## Supplied information

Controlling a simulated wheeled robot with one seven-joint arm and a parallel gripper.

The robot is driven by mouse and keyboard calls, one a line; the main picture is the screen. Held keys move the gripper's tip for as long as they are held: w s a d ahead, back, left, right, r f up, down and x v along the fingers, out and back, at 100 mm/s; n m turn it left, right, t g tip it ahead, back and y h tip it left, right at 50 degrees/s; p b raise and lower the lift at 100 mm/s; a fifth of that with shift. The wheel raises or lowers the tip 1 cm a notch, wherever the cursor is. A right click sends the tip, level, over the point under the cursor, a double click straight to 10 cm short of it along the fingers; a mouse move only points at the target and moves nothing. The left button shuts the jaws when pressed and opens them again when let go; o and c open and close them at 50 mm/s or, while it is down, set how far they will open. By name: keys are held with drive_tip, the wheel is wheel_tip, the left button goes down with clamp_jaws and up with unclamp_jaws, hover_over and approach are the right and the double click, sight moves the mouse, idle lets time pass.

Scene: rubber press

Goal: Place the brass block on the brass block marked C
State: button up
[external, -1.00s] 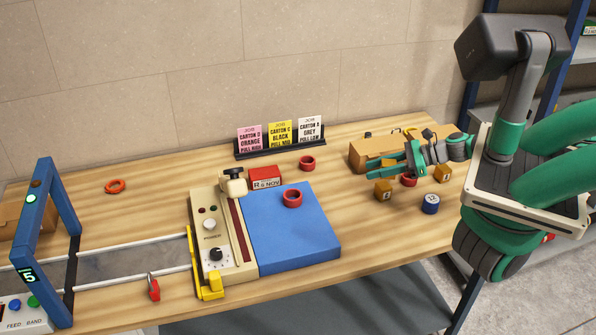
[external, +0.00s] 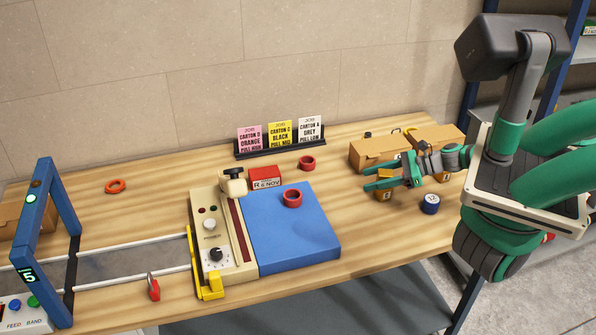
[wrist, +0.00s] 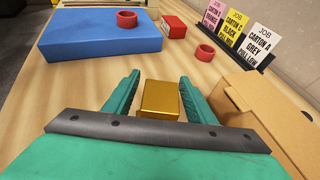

## Exercise prompt
Output the data above without changes, apart from leaving out the pictures.

## Result below
Controlling a simulated wheeled robot with one seven-joint arm and a parallel gripper.

The robot is driven by mouse and keyboard calls, one a line; the main picture is the screen. Held keys move the gripper's tip for as long as they are held: w s a d ahead, back, left, right, r f up, down and x v along the fingers, out and back, at 100 mm/s; n m turn it left, right, t g tip it ahead, back and y h tip it left, right at 50 degrees/s; p b raise and lower the lift at 100 mm/s; a fifth of that with shift. The wheel raises or lowers the tip 1 cm a notch, wherever the cursor is. A right click sends the tip, level, over the point under the cursor, a double click straight to 10 cm short of it along the fingers; a mouse move only points at the target and moves nothing. The left button shuts the jaws when pressed and opens them again when let go; o and c open and close them at 50 mm/s or, while it is down, set how far they will open. By name: keys are held with drive_tip, the wheel is wheel_tip, the left button goes down with clamp_jaws and up with unclamp_jaws, hover_over and approach are the right and the double click, sight moves the mouse, idle lets time pass.

Scene: rubber press

Goal: Place the brass block on the brass block marked C
State: button up
[external, -1.00s] 
[external, +0.00s] 
[wrist, +0.00s] 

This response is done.